Miles de clavos para El Hierro
Y de las herraduras pasa a los clavos, hechos a mano también en la herrería. «Mira que hicieron miles de clavos mi padre y mi abuelo, para los herreños. Venían aquí Juan Padrón y Juan Padilla con el vino de El Hierro a repartir en las tiendas, en bocoyes grandes. ¡Uuh!, era un vino fuerte, algo coloraón. Pero, amigo, era vino. Estaban aquí tres días y esos tres días estábamos haciendo herraduras y clavos que se llevaban».
Antonio Díaz recordaba que con nueve años «ya venía con el viejo para arriba». Entonces la herrería estaba en las afueras de La Villa (como llaman los gomeros a su capital). Continúa hablando sin dejar de trabajar. Eso sí, levantando a veces la vista hacia la pequeña puerta, saludando a alguien que viene del interior y se detiene un momento para preguntar por las cuñas que le pone al palo de un sacho* para que no se salga.
«Valen cinco duros cada una —en 1998 el precio todavía era en pesetas—. Ahora al pasar para arriba las coges. ¿Ha llovido mucho por allá? Sí, hombre, sí, yo estoy aquí hasta la una».
Hace cencerros «de talón de coche; por cierto, que éstos fueron hechos de un ‘capón’ de un coche Mercedes. Un material bueno, acerado. Salen como campanas»

Grillotes y pitillos
Me enseñó el herrero unos cencerros que colgaban en un rincón. Los hace sonar. Es otra de las cosas que fabricaba. “Mi padre los hacía muy bien. ¡Uf!, un artista. Aquí le dan muchos nombres, cencerros, grillotes, yerros. A los chicos, en Tenerife, les dicen pitillos; aquí es nísperos».
Cencerros, grillotes o del tamaño que sean, los hace «de talón de coche; por cierto, que éstos fueron hechos de un capón de un coche Mercedes. Un material bueno, acerado. Salen como campanas, no sale uno malo». De nuevo los hace sonar. El badajo lo hace de hierro, en la fragua, o con «un trocito de madera y después le largo un gollete de botella».

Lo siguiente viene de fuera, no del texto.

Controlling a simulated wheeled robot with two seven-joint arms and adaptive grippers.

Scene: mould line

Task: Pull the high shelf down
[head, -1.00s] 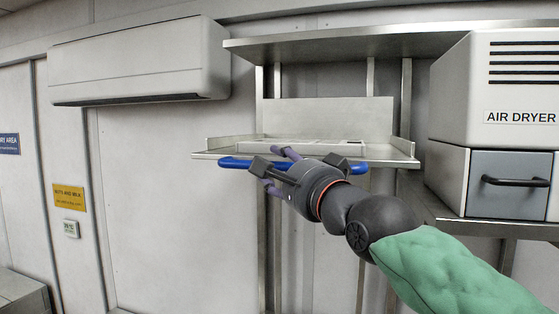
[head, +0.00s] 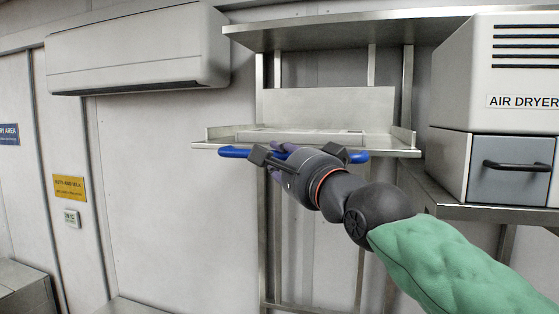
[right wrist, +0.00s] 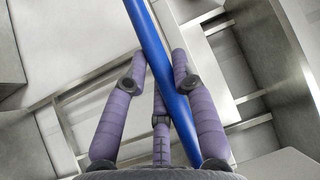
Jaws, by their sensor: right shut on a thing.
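The high shelf (head: 228,144) is a metal tray with low side walls, set on an upright frame in the head view. A blue bar handle (head: 234,153) runs along its front edge. My right gripper (head: 278,152) is at the middle of this bar and shut on it, hiding part of it. In the right wrist view, the blue handle (right wrist: 150,42) passes between the purple fingers of the right gripper (right wrist: 162,75). A flat pale item (head: 300,136) lies on the shelf. My left gripper is not in view.
A fixed metal shelf (head: 330,35) is above. An air dryer (head: 495,85) stands on a counter at right, with a grey drawer front (head: 510,170) below it. A white wall unit (head: 135,55) hangs at upper left. The space in front of the wall below the handle is clear.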

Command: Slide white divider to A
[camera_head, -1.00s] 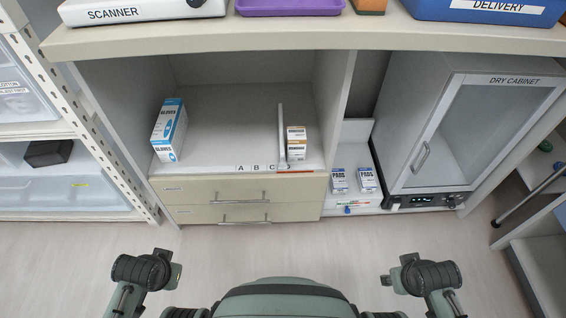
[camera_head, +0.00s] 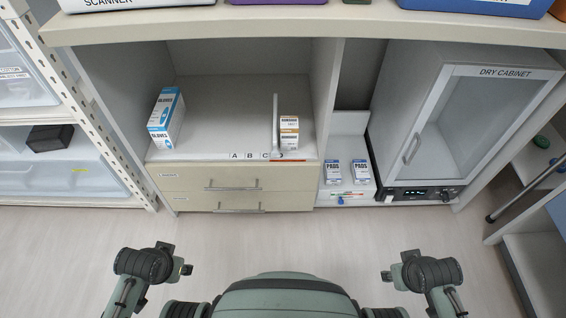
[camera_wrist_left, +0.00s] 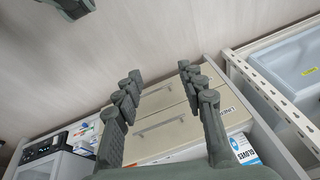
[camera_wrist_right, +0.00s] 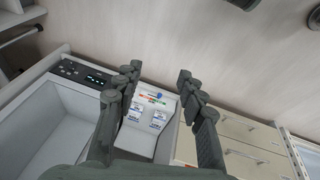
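The white divider (camera_head: 275,122) stands upright on the open shelf (camera_head: 215,130) of the cabinet in the head view, near the letter D at the right of the label strip. The letters A (camera_head: 234,156), B, C and D run left to right along the shelf's front edge. My left gripper (camera_head: 180,256) is in front of and below the drawers, far from the divider; the left wrist view shows its fingers (camera_wrist_left: 157,82) apart and empty. My right gripper (camera_head: 386,275) is low at the right; the right wrist view shows its fingers (camera_wrist_right: 158,75) apart and empty.
A blue-and-white gloves box (camera_head: 166,118) stands at the shelf's left. A brown-and-white box (camera_head: 289,132) stands close to the divider's right. The shelf between gloves box and divider is clear. Two pads boxes (camera_head: 332,172) and a dry cabinet (camera_head: 440,125) stand to the right.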

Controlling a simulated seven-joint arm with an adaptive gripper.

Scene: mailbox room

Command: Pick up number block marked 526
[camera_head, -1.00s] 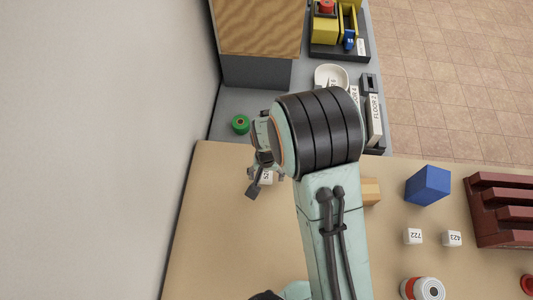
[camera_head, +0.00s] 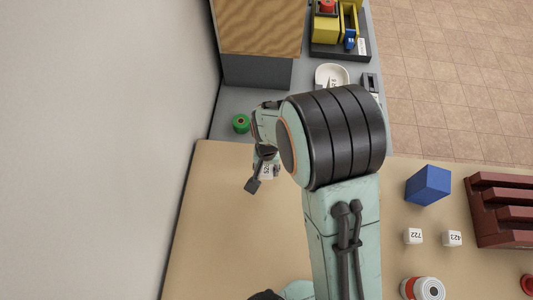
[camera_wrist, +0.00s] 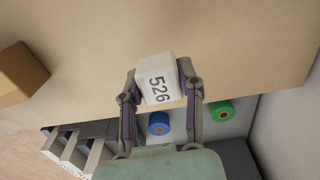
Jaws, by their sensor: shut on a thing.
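The white number block marked 526 (camera_wrist: 157,82) is between the two fingers of my gripper (camera_wrist: 161,86) in the wrist view, with its number facing the camera. My gripper is shut on it. In the head view the block (camera_head: 267,170) shows partly beside a dark finger of my gripper (camera_head: 262,173), near the far left part of the tan table (camera_head: 215,240). My arm covers part of the gripper there. I cannot tell whether the block is clear of the table.
Blocks 722 (camera_head: 413,236) and 423 (camera_head: 452,238), a blue block (camera_head: 428,185) and a dark red rack (camera_head: 500,210) are at the right. A green spool (camera_head: 241,123) sits on the grey surface behind. A blue spool (camera_wrist: 159,123) shows in the wrist view. The front left table is bare.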

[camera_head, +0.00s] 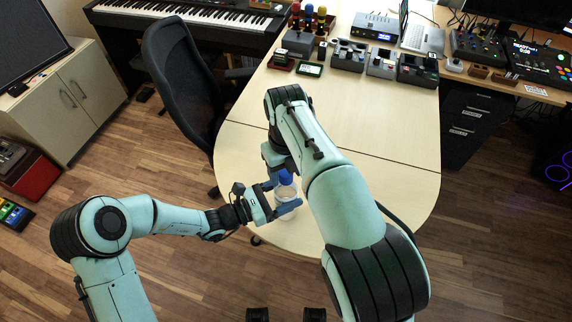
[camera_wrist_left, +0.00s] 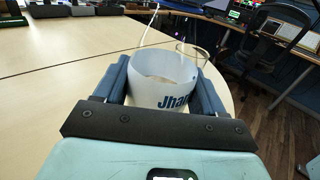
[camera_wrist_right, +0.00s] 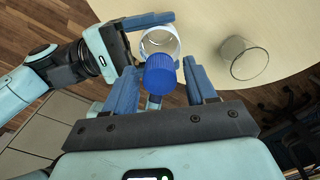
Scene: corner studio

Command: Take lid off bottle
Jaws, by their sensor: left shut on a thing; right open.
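My left gripper (camera_wrist_left: 165,82) is shut on the bottle's body from the side. In the head view, the lid (camera_head: 285,177) is partly hidden by my right gripper.
An empty clear glass (camera_wrist_right: 243,60) stands on the pale table (camera_head: 385,185), close to the bottle. A dark office chair (camera_head: 185,75) is at the table's left side. Several small devices (camera_head: 348,56) stand at the table's far end. The table's middle is clear.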

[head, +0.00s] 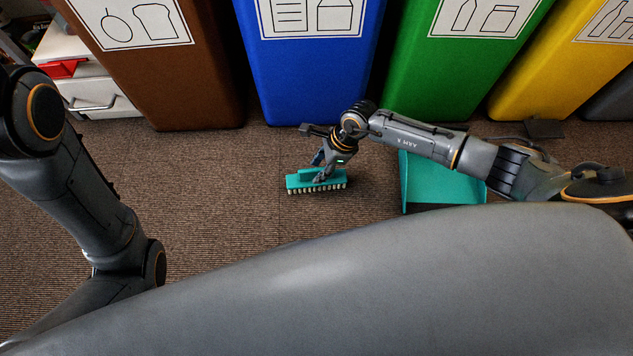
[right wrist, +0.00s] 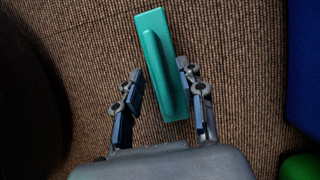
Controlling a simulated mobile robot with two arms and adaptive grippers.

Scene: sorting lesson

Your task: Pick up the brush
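The brush (head: 315,186) is teal with pale bristles along its near edge. It lies on the brown carpet in front of the blue bin. My right gripper (head: 320,172) is low over the brush. In the right wrist view the brush (right wrist: 158,35) runs lengthwise between the open fingers of the gripper (right wrist: 160,68), with its raised handle between them. The right finger is close to the brush's side; I cannot tell if it touches. A gap shows at the left finger. My left arm shows at the left, but its gripper is out of view.
A teal dustpan (head: 440,182) lies on the carpet to the right, partly under my right arm. Brown (head: 175,85), blue (head: 305,85), green (head: 440,75) and yellow (head: 550,75) bins stand behind. A white drawer unit (head: 95,92) is at far left. Carpet left of the brush is clear.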

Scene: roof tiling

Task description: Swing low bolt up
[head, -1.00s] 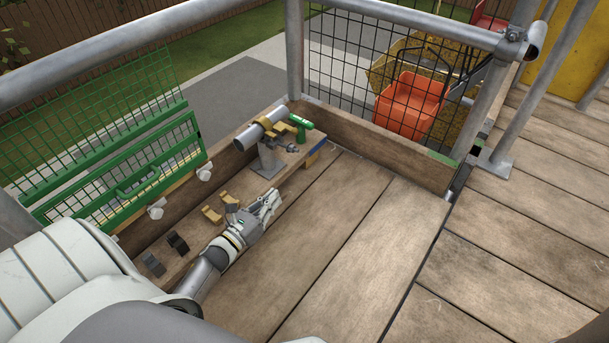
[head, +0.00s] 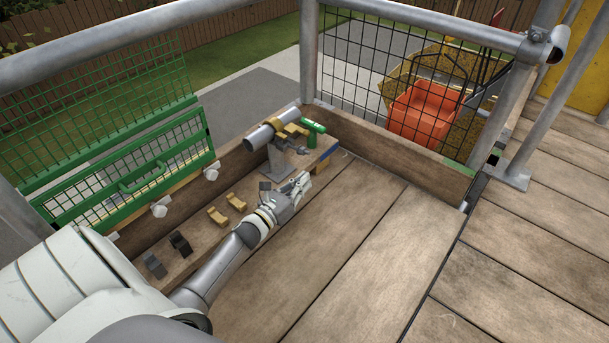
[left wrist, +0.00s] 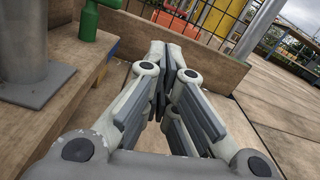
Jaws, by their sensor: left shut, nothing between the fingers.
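A short grey tube (head: 262,136) sits level on a stubby metal post (head: 277,163), with a brass-coloured coupler (head: 290,130) around it. A small grey bolt end (head: 300,150) sticks out low on the coupler's right side; its exact tilt is too small to tell. My left gripper (head: 303,181) is just below and right of the post, apart from the bolt, fingers together and empty. The left wrist view shows its closed fingers (left wrist: 172,75), with the post's base plate (left wrist: 38,88) to their left. The bolt is not visible there. My right gripper is out of view.
A green tool (head: 313,128) stands right of the coupler; its lower part shows in the left wrist view (left wrist: 89,22). Loose brass (head: 217,215) and dark coupler pieces (head: 180,243) lie along the plank. Guardrail tubes and a toe board (head: 400,145) enclose the corner. The deck boards are clear.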

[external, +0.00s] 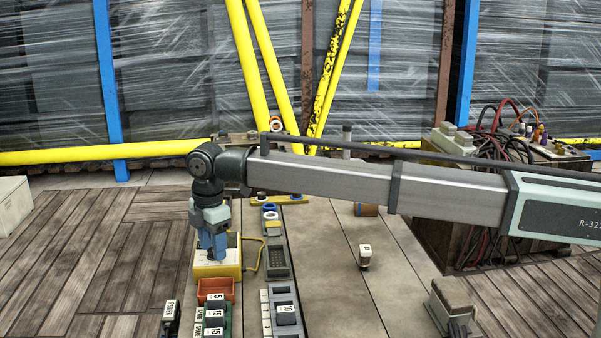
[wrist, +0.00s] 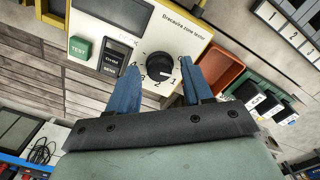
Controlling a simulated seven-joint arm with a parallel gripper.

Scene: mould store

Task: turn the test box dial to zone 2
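The test box (external: 228,269) is a cream panel in a yellow frame, under my gripper in the external view.
An orange-red bin (wrist: 221,70) stands right beside the box. Numbered switch modules (external: 214,318) and a grey keypad unit (external: 277,262) are close by.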

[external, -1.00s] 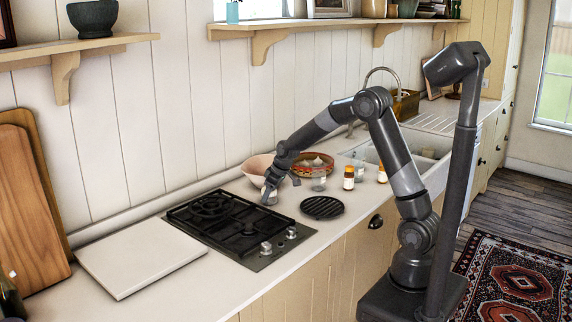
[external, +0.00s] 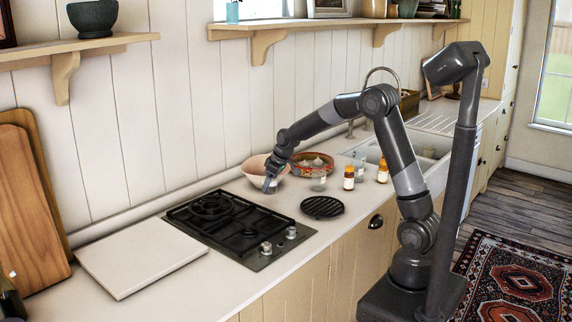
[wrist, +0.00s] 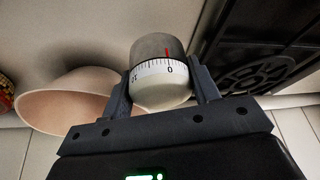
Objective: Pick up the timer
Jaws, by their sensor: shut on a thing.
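The timer (wrist: 160,85) is a small round kitchen timer with a grey top, a white numbered dial band, a red mark and a cream lower part. In the wrist view it sits between the two fingers of my gripper (wrist: 161,92), which is shut on it. In the external view my gripper (external: 269,185) is beside the pink bowl, just behind the hob; the timer is hard to make out there. Whether the timer is clear of the counter is hard to tell.
The pink bowl (external: 254,171) stands close to my gripper. The black hob (external: 235,228) lies in front. A patterned bowl (external: 326,172), a glass (external: 319,183), small orange bottles (external: 348,178) and a black round trivet (external: 322,207) are to the right.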

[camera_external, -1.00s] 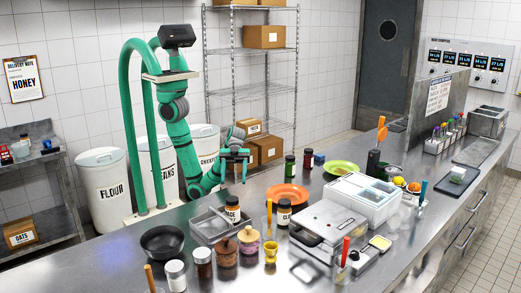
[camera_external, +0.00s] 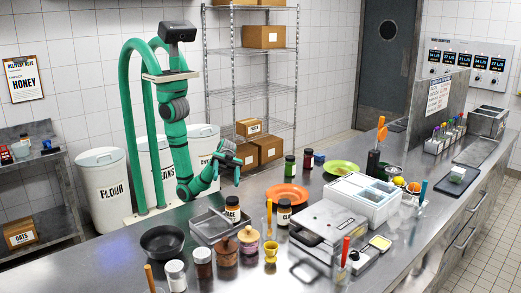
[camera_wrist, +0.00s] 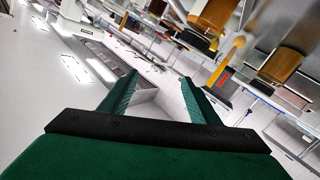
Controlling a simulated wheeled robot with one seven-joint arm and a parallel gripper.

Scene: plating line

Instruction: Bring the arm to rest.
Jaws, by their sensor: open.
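My green arm (camera_external: 181,150) hangs from its column behind the steel counter, bent at the elbow, with the forearm reaching up to the right. My gripper (camera_external: 237,182) is at the end, above the counter's back edge, left of the orange plate (camera_external: 287,194). In the wrist view my gripper (camera_wrist: 158,80) shows two green fingers spread apart with nothing between them. The wrist view is tilted and shows the counter and floor beyond the fingers.
The counter holds a metal tray (camera_external: 201,239), a dark bowl (camera_external: 162,242), several jars, a press (camera_external: 325,228) and a white bin unit (camera_external: 360,210). A wire shelf (camera_external: 250,90) with boxes is at the back.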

Para lo que no reclamaban ya al herrero era para herrar bestias. «Ahora ya vienen herradas», decía de las que había entonces en la isla. Aunque él nunca ha herrado. «No me gustaba. Yo lo que hacía era aguantar la pata». Quizás haya sido lo único que no ha hecho en su ya larga vida de herrero y con la misma fragua que hiciera su abuelo Antonio José. «Que antes era de fuelle. Ésta es un ventilador y la mesa la hizo el viejo, Antonio José».
Herrar es una tarea delicada, hay que tener cuidado de no dañar al animal. «Los caballos tienen un callo, como si fuera la uña de uno, y no duele». Ahí limaba un poco y después clavaba. «Si no sabes, el clavo pica en lo vivo y se podía desgraciar. Mi padre nunca picó a una bestia. Siempre le dejaba al clavito una cosa así, una vueltita un poco para fuera». Los mulos y caballos del cuartel no venían a la herrería. En este caso, era el padre de Antonio Díaz el que iba hasta la plaza militar.
Pin-pin-pin, el morse entre mandarrias en el yunque
ANTONIO DÍAZ:
«Hay que saberle dar el toquito. Para que le sacara la punta a una barra, era pi-pi-pi. Mi padre lo hacía conmigo»
«Siempre trabajo en la fragua un rato», me decía Antonio Díaz. Para encenderla tenía alrededor todo lo que necesitaba. Con «cachos de cartón y papel» prendía fuego y después le ponía el carbón que llevaba. Entonces, con el martillo, seguía el ritmo en los golpes.
«Hay que saberle dar un toquito», decía. Y si eran dos golpeando con la mandarria*, unos golpecitos hacían de morse para indicarse uno al otro lo que debían hacer. Me lo mostró dando unos golpes cortos, muy seguidos en el yunque: pin-pin-pin. «Para que le sacara la punta a una barra, por ejemplo, era pi-pi-pi-pi. Mi padre lo hacía conmigo».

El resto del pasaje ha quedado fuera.